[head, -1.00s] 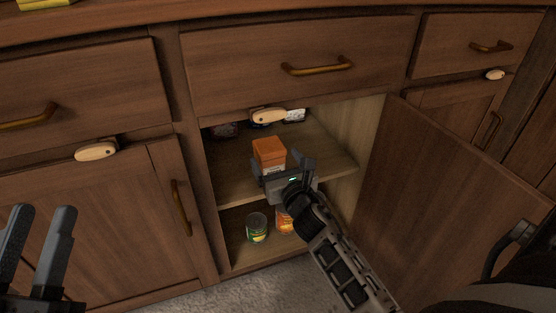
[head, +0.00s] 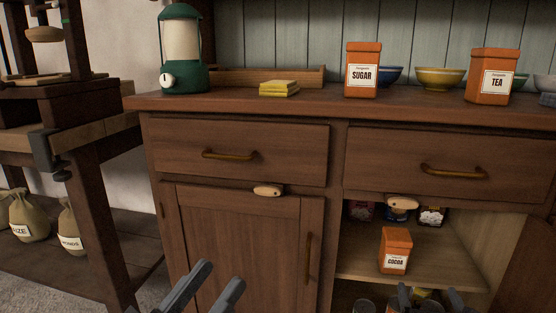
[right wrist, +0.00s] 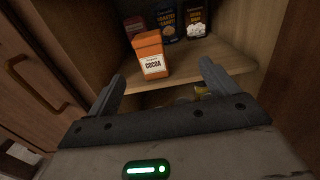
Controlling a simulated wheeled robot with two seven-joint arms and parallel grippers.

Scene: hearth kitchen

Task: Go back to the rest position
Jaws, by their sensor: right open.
+--
WHAT IS BEING ASKED: The lines to write out run from the one containing "[right wrist, +0.00s]" through the final line of the material above, both included; write them out exactly, with no pictures.

THE OUTPUT:
[right wrist, +0.00s] 
Controlling a simulated wheeled robot with two seven-joint arms and parallel grippers.

Scene: hearth kitchen

Task: Go back to the rest position
Jaws, by their sensor: right open.

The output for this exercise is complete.